:: Aim of the task ::
Copy out all lines where "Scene" appears.

Collected data
* * *

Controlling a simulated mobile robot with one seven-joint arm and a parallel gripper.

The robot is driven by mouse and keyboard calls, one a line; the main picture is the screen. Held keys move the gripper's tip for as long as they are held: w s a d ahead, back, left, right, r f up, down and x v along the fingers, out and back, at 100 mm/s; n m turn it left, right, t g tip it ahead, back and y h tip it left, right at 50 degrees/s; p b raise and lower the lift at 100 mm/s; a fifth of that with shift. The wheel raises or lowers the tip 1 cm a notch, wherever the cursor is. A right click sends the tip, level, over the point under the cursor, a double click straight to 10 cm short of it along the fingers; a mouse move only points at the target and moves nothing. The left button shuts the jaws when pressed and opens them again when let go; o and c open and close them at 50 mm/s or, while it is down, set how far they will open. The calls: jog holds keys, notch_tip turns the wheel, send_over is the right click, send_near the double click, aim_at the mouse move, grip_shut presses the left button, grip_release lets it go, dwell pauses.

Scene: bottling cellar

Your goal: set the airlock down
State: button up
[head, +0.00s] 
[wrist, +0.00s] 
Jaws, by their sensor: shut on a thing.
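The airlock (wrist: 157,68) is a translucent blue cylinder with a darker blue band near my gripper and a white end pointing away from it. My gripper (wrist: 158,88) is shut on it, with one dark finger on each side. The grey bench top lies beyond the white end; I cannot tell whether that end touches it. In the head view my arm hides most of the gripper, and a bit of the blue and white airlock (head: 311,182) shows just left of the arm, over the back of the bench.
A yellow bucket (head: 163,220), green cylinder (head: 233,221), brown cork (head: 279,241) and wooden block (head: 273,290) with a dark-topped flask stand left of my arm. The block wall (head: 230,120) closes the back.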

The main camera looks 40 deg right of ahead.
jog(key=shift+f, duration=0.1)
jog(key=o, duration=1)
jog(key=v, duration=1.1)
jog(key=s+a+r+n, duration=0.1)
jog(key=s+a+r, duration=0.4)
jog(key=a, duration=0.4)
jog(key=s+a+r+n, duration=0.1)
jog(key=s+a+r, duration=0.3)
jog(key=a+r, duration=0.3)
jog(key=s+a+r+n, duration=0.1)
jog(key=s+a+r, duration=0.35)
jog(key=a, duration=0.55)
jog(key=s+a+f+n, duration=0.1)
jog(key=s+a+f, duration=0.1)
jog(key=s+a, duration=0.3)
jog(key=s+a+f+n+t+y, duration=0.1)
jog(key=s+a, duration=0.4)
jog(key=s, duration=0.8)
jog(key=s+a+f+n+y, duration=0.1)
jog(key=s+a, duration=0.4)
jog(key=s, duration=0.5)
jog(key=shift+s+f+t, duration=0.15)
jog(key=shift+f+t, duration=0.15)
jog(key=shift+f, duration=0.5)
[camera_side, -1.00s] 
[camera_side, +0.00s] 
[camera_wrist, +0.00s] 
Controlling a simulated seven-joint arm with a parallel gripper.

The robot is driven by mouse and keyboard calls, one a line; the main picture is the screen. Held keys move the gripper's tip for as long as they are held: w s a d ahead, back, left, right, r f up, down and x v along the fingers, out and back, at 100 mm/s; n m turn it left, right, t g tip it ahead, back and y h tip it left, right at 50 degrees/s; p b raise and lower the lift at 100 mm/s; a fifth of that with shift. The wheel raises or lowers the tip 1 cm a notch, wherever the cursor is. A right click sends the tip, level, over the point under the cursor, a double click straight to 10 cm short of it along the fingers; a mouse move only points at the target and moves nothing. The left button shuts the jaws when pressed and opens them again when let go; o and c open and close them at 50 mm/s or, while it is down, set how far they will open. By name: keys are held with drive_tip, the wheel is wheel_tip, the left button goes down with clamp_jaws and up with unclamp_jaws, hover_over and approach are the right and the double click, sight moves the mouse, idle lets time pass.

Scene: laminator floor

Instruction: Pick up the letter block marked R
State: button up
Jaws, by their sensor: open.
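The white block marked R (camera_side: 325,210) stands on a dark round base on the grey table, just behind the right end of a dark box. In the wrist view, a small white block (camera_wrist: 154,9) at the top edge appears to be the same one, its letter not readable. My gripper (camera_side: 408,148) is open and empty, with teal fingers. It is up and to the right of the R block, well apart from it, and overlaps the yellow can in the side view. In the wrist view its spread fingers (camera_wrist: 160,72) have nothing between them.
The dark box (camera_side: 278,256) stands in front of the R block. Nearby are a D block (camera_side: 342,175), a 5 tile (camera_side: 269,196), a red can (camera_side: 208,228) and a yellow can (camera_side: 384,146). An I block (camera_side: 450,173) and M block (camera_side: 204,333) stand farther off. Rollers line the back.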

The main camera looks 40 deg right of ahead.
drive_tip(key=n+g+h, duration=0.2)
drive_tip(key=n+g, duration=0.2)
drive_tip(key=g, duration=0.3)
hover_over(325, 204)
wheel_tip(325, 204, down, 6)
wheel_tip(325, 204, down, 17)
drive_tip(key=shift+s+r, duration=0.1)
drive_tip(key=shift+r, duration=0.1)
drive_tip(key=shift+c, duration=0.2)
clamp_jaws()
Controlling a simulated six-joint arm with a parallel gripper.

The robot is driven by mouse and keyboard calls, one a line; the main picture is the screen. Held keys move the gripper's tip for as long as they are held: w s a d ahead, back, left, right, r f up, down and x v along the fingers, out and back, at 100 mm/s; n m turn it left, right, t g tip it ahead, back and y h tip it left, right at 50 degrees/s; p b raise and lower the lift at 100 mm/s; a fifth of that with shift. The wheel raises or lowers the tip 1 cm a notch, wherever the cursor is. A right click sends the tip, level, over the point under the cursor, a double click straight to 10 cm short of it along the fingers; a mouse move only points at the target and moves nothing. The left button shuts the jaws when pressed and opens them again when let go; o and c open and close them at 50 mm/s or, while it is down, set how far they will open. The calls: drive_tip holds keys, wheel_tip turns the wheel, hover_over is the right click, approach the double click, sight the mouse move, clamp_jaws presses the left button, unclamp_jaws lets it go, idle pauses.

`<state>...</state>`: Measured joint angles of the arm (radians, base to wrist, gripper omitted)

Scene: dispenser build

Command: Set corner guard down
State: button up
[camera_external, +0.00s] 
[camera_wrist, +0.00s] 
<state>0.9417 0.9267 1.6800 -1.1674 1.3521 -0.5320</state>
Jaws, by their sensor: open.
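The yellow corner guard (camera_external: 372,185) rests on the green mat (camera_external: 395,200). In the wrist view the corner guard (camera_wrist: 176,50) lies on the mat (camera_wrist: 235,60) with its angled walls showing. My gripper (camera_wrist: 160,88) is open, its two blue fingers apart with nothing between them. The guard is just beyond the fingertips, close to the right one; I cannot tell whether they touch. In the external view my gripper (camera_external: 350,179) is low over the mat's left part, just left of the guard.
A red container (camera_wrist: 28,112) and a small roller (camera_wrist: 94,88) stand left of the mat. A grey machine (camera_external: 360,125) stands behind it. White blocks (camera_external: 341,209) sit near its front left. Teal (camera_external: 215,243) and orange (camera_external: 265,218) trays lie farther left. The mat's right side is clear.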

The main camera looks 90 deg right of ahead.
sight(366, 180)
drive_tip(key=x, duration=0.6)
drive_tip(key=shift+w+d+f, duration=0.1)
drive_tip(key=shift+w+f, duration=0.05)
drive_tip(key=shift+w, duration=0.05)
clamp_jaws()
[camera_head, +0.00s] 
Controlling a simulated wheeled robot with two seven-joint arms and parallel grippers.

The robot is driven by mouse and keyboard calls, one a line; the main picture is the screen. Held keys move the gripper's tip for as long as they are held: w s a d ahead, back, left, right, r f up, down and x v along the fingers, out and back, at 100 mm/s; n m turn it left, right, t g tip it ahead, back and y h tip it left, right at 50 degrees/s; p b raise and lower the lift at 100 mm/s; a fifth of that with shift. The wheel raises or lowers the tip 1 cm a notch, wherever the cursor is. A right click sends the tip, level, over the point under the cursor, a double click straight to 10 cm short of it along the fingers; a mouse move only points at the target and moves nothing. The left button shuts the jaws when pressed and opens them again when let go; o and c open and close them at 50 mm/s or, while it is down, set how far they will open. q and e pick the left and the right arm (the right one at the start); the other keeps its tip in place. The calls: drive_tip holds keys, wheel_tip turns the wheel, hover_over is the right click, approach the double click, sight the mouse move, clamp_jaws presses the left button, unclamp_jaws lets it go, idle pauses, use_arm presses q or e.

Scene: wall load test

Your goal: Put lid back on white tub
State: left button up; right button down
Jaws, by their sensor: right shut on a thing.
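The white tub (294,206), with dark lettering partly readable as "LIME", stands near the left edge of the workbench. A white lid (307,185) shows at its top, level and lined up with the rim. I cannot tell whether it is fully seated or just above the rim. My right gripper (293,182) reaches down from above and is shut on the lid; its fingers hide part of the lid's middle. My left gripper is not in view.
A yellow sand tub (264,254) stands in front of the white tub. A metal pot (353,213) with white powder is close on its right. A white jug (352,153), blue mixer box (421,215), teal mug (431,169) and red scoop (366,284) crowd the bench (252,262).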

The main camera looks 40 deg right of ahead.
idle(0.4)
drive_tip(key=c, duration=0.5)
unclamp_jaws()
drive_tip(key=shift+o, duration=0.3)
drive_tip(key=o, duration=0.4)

* * *

:: Output for this exercise ::
Scene: bottling cellar
Scene: laminator floor
Scene: dispenser build
Scene: wall load test

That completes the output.